O Brasil figura entre os países mais violentos contra as mulheres. A cada hora, 503 brasileiras são vítimas de agressão e, a cada dois minutos, cinco são espancadas por seus companheiros, alerta o Instituto Patrícia Galvão. Cileide diz que ainda dói falar sobre o seu casamento, pois era agredida diariamente. Não era apenas violência física, contra ela e os quatro filhos, mas também toda a sorte de abusos psicológicos, morais e sexuais. Dez anos mais velho, o marido não a deixava nem sequer usar desodorante ou condicionador para o cabelo, dizia que isso “não era coisa de mulher casada”. Hoje, em ­suas palestras, ensina às mais jovens como identificar um relacionamento abusivo. “O agressor tenta nos afastar da família, das amigas, e tira nossa autonomia financeira. No início, parece cuidado. Quando a gente percebe, já está totalmente dependente, sem ter como escapar.”

Sem saber ler nem escrever e sem fonte de renda, Cileide viveu refém do seu agressor e não sabia a quem pedir ajuda. Certa vez, quando foi buscar os filhos na escola, desviou o caminho e bateu na porta de uma delegacia, mas a decepção não poderia ter sido maior. “O delegado me perguntou se eu não tinha vergonha de denunciar o pai dos meus filhos. Disse que, se ele me batia, era porque alguma coisa eu aprontava. Saí de lá destruída. Parecia que todo aquele horror era culpa minha.”

Referência mundial no combate à violência de gênero, a legislação acaba de completar 18 anos

Certa vez, ao encontrar nos pertences da esposa um folheto de uma organização feminista, o companheiro ficou enfurecido. “Disse que tinha pegado o papel na rua e não sabia o que era, até porque não sei ler. Ele saiu dizendo que, na volta, se eu não tivesse aprendido o que estava escrito ali, o pau ia comer.” Não deu outra, ao retornar para casa bêbado, deu uma surra na esposa e a obrigou a comer o panfleto, na frente da família. A filha mais velha não suportou assistir à cena e avançou contra o pai. Apanhou e acabou gravemente machucada. Usaram um telefone público para pedir socorro, justamente às mulheres que haviam entregado o folheto a Cileide.

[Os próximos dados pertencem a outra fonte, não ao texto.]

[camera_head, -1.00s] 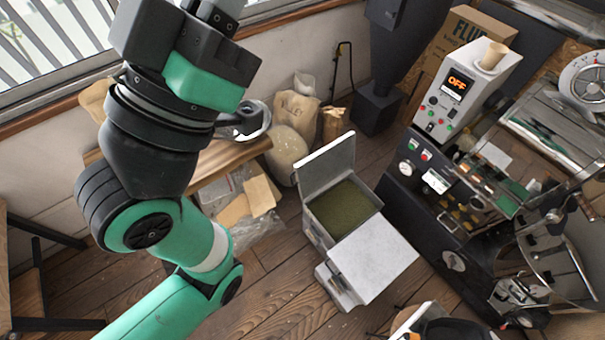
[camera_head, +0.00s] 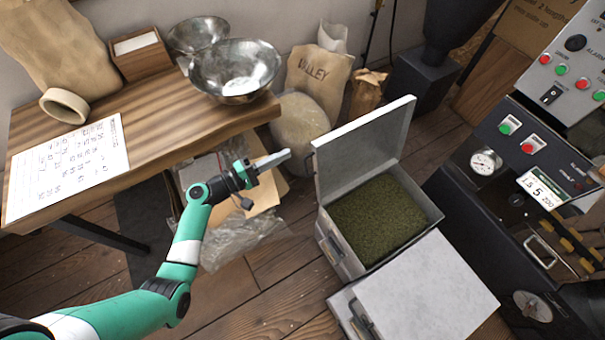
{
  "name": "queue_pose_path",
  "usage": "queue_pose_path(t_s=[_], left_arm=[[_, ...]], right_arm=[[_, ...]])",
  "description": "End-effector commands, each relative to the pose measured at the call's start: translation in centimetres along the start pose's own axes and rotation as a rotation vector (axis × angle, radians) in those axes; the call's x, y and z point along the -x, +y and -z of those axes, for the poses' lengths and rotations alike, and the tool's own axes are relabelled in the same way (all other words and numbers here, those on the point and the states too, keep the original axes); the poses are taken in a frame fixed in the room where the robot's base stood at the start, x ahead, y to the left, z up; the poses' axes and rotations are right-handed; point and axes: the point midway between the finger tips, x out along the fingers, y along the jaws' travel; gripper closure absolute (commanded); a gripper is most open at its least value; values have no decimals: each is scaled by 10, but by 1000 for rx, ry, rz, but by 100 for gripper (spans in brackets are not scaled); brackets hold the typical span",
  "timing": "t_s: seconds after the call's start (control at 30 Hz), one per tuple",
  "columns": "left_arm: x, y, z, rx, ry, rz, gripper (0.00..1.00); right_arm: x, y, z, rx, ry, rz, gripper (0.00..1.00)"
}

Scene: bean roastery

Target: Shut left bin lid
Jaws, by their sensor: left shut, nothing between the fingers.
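The left bin (camera_head: 337,250) is a light grey metal box on the floor, filled with green beans (camera_head: 378,218). Its lid (camera_head: 362,150) stands open, raised along the bin's far edge. My left gripper (camera_head: 286,155) is shut and empty, to the left of the raised lid and apart from it, with its fingers pointing right towards the lid's left end. A second bin beside it, nearer to me, has its lid (camera_head: 428,290) down. My right gripper is not in view.
A wooden table (camera_head: 150,150) with metal bowls (camera_head: 236,72) and a written sheet (camera_head: 70,167) stands at the left. Sacks (camera_head: 316,80) stand behind the lid. The roaster's dark control panel (camera_head: 515,160) is close on the right. Wooden floor shows left of the bins.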

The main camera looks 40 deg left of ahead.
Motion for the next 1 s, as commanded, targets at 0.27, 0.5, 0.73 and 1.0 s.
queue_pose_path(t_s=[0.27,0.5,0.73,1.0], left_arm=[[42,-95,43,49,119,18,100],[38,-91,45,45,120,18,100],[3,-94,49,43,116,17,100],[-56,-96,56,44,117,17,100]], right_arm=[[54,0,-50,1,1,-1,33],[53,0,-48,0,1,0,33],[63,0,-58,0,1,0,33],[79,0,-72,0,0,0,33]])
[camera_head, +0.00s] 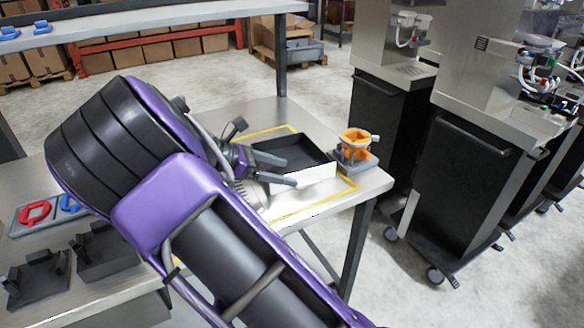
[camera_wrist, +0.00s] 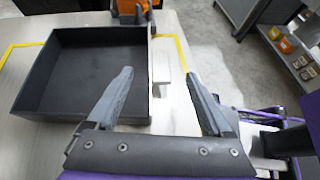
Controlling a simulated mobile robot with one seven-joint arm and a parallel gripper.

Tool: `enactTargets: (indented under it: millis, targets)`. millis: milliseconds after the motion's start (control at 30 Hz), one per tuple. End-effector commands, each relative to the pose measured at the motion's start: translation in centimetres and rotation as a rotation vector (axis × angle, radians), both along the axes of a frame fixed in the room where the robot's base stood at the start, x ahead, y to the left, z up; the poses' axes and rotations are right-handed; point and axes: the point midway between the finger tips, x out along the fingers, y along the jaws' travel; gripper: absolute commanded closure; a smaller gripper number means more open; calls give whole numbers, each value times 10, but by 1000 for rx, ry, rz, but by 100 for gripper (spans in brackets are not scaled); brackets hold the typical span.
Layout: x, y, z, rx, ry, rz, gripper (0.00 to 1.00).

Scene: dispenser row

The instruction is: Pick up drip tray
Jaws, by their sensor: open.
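The drip tray (camera_head: 297,148) is a shallow, open black box on the metal table, with a bright pale side facing me in the head view. In the wrist view the tray (camera_wrist: 75,75) fills the left side and looks empty. My gripper (camera_head: 290,171) is open at the tray's near side. A small pale piece beside that wall shows between the fingers. I cannot tell whether either finger touches the tray.
Yellow tape (camera_head: 323,208) outlines the tray's area. An orange part on a grey holder (camera_head: 357,160) stands right of the tray. Red and blue parts on a board (camera_head: 33,212) and dark fixtures (camera_head: 40,278) lie at left. Dispenser cabinets (camera_head: 468,180) stand beyond the table's right edge.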

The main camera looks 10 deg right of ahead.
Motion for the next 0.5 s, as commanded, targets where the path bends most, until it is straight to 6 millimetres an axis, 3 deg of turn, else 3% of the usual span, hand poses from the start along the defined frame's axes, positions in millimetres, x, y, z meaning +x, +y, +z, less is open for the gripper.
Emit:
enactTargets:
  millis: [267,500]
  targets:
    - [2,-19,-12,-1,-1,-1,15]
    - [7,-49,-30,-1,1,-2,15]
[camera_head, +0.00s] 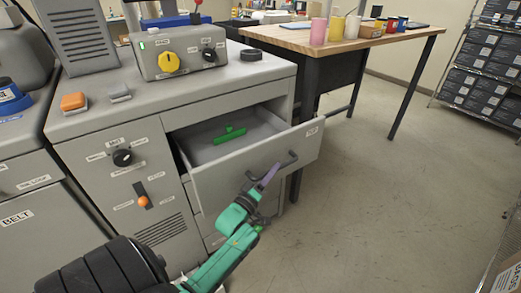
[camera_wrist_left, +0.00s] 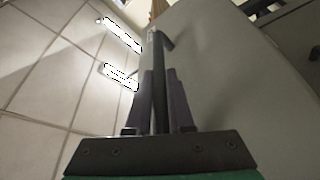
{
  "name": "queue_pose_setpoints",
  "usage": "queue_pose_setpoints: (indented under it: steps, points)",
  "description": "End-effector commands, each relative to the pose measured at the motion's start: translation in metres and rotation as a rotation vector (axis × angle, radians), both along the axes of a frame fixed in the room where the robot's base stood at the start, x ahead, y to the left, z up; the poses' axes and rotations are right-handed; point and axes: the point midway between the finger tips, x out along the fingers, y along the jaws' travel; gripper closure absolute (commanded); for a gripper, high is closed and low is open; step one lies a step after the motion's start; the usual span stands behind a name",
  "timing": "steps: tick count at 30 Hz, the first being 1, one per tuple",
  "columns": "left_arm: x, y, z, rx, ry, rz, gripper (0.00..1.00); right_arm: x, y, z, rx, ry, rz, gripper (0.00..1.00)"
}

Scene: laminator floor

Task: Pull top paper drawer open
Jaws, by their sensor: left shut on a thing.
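The top paper drawer (camera_head: 240,166) of the grey cabinet is pulled well out, and its interior shows. A green T-shaped piece (camera_head: 229,134) lies inside it. A dark bar handle (camera_head: 287,160) is on the drawer front. My left gripper (camera_head: 270,174) is at the handle, its purple fingers shut on it. In the left wrist view the handle (camera_wrist_left: 158,75) runs between the two fingers, beside the grey drawer front (camera_wrist_left: 220,80). My right gripper is not in view.
A control box with a yellow knob (camera_head: 168,62) stands on the cabinet top. A wood-topped table (camera_head: 300,40) with several cups is behind the drawer. A shelf rack (camera_head: 485,75) stands far right. The floor (camera_head: 400,190) right of the drawer is clear.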

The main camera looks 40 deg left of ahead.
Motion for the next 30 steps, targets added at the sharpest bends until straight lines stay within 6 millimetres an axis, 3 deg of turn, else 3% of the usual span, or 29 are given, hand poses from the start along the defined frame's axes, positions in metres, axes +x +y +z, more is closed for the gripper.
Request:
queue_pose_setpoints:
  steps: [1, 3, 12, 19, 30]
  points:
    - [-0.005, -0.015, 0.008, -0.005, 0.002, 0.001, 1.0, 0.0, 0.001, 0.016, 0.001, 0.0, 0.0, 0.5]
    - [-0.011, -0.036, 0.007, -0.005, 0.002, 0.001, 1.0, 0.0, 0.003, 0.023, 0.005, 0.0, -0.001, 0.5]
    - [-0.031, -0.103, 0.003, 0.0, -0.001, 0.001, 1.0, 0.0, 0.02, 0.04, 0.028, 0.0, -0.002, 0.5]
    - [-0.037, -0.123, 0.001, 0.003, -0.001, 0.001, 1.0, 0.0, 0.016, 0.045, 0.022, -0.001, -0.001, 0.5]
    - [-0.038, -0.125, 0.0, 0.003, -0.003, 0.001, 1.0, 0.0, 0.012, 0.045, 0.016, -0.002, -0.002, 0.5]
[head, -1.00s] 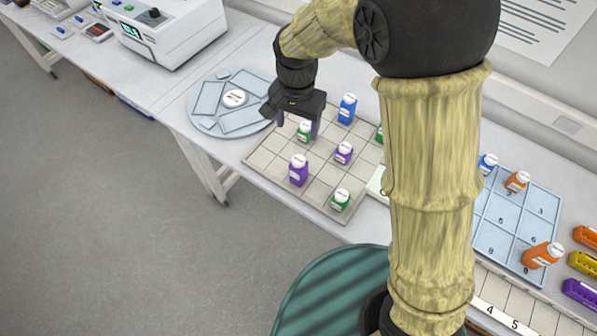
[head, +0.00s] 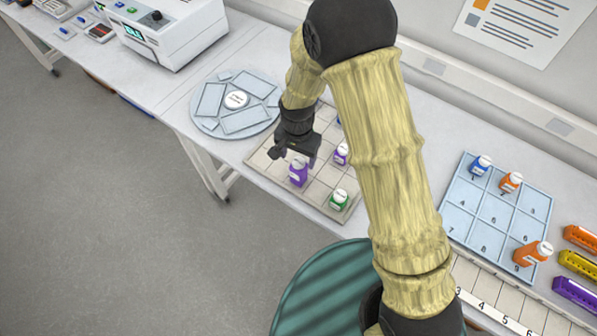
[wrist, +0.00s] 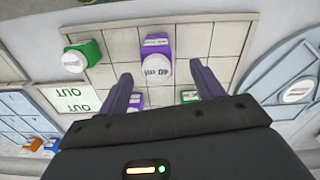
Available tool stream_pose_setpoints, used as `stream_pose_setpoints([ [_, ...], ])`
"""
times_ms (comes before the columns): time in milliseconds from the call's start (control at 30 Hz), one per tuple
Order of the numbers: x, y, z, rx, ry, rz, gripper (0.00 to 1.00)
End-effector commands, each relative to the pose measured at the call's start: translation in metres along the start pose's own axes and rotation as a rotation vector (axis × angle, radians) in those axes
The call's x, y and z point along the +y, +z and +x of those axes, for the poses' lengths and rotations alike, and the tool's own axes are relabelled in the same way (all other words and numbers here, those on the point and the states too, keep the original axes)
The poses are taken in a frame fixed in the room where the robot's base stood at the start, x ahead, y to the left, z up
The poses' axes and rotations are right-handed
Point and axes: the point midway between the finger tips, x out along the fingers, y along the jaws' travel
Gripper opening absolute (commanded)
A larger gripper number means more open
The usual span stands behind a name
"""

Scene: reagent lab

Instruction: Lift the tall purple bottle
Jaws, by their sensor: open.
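The tall purple bottle (head: 298,174) with a white cap stands upright near the front of the grey gridded tray (head: 322,197). My gripper (head: 295,157) is above and just behind it, partly overlapping it in the head view. In the wrist view the purple bottle (wrist: 158,47) shows between and just beyond the tips of my open gripper (wrist: 161,70). Nothing is held. A smaller purple bottle (head: 341,155) stands behind it to the right and also shows low between the fingers in the wrist view (wrist: 137,100).
A green bottle (head: 338,199) stands on the tray to the right. Another green bottle (wrist: 189,96) is by a finger in the wrist view. A round blue-grey carousel (head: 208,126) lies left, and a blue numbered tray (head: 460,215) with several bottles lies right.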

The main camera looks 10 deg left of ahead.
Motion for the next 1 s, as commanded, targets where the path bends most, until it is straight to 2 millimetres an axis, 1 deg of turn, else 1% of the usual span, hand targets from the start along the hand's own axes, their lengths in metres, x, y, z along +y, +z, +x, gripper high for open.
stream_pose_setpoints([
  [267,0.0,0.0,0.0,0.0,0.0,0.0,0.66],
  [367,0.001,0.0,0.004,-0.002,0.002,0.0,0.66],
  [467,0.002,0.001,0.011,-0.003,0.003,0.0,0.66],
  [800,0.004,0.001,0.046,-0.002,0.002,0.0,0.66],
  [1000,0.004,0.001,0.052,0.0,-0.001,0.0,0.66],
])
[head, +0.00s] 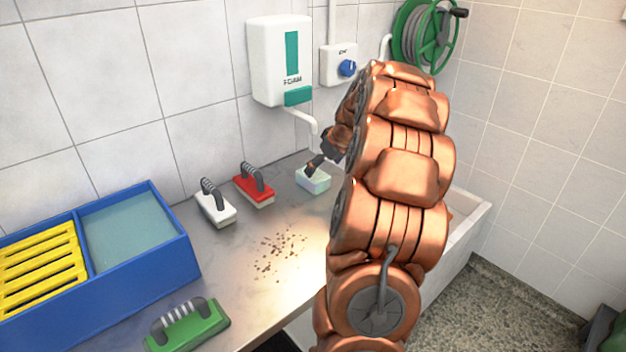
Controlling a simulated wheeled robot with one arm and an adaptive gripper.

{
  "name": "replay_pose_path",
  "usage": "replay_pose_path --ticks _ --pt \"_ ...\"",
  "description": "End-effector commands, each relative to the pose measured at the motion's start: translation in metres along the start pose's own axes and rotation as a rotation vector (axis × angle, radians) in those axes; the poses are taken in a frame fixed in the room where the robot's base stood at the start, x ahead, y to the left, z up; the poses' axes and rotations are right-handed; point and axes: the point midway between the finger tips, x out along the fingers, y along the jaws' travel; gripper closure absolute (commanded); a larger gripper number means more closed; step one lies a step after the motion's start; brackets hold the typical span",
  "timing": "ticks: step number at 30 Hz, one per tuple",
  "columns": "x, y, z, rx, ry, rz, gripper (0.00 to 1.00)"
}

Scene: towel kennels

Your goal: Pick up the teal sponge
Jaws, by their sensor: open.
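A pale teal block, the sponge (313,179), lies on the metal counter near the wall, at the middle of the head view. My gripper (314,168) is just above or at its top and overlaps it in the picture. The jaws look small and dark, and they are open; I cannot tell whether a finger touches the sponge. My arm hides part of the counter to the right of the sponge.
A red brush (254,189), a white brush (215,207) and a green brush (187,325) stand on the counter (230,290). Brown crumbs (280,246) lie mid-counter. A blue bin (160,272) is left. A foam dispenser (278,62) hangs above, with its spout near my gripper.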

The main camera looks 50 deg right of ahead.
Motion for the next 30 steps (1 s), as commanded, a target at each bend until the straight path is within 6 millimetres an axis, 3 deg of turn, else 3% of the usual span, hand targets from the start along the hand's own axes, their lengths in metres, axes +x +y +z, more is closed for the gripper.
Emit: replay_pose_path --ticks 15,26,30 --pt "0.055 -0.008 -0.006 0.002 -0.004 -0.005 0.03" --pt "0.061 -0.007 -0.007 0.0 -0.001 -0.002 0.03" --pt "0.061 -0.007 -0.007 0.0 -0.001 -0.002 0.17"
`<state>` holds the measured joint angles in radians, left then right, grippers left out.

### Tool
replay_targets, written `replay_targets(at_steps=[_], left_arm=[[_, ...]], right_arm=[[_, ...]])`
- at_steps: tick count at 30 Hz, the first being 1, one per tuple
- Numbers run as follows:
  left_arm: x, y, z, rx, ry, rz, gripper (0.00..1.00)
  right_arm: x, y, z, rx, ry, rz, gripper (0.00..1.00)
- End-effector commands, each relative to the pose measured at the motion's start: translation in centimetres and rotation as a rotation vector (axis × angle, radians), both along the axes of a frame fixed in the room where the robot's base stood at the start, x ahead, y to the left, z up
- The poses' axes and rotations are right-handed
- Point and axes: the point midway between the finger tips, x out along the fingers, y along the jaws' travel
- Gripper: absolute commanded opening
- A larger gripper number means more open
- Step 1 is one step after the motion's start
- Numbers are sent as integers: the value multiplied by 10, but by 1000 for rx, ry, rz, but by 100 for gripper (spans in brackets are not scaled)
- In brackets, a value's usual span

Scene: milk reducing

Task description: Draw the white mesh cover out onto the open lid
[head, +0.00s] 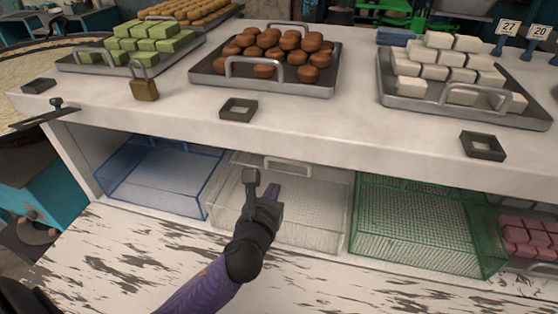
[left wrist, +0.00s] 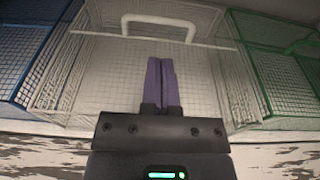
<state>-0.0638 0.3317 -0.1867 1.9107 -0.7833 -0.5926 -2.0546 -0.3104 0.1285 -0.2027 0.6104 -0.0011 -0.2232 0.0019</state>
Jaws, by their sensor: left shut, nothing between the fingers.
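The white mesh cover (head: 318,215) sits in the middle bay under the counter, between a blue one and a green one. Its pale handle (head: 288,165) is at the upper back edge in the head view. The cover also fills the middle of the left wrist view (left wrist: 105,75), with its handle (left wrist: 158,20) beyond my fingertips. My left gripper (head: 272,190) is shut and empty, over the cover and short of the handle. Its purple fingers (left wrist: 160,65) lie together. The open lid appears to be the worn white-painted board (head: 120,255) in front. My right gripper is not in view.
The blue mesh cover (head: 160,178) is left and the green mesh cover (head: 415,225) right, with pink blocks (head: 530,240) beyond. The counter edge (head: 300,140) overhangs the bays. Trays of sweets and a padlock (head: 144,85) stand on top. The board in front is bare.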

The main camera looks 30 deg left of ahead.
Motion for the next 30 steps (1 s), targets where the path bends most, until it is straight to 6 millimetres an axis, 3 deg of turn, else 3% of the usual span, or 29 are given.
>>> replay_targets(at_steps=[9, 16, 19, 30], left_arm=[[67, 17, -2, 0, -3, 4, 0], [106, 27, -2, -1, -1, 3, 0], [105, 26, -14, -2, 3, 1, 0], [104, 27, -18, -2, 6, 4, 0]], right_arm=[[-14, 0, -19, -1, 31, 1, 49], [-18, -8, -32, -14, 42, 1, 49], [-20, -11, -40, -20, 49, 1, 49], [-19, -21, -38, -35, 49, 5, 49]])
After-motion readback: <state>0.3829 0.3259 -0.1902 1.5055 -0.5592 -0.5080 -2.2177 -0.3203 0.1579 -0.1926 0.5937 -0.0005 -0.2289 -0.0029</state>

As ativistas do Centro das Mulheres do Cabo, localizado em Cabo de Santo Agostinho, na Região Metropolitana do Recife, acompanharam mãe e filha à delegacia de polícia. Ainda assim, o delegado se recusava a formalizar a denúncia, dizendo que a lei “ainda não estava valendo”. Só recuou após a advogada Lucidalva Nascimento ameaçar telefonar para um promotor de Justiça. “Foi na marra, só assim ele nos ouviu”, relembra a defensora. Naquele dia, o marido de Cileide foi preso em flagrante e a família passou a receber proteção, até o fim do processo de divórcio.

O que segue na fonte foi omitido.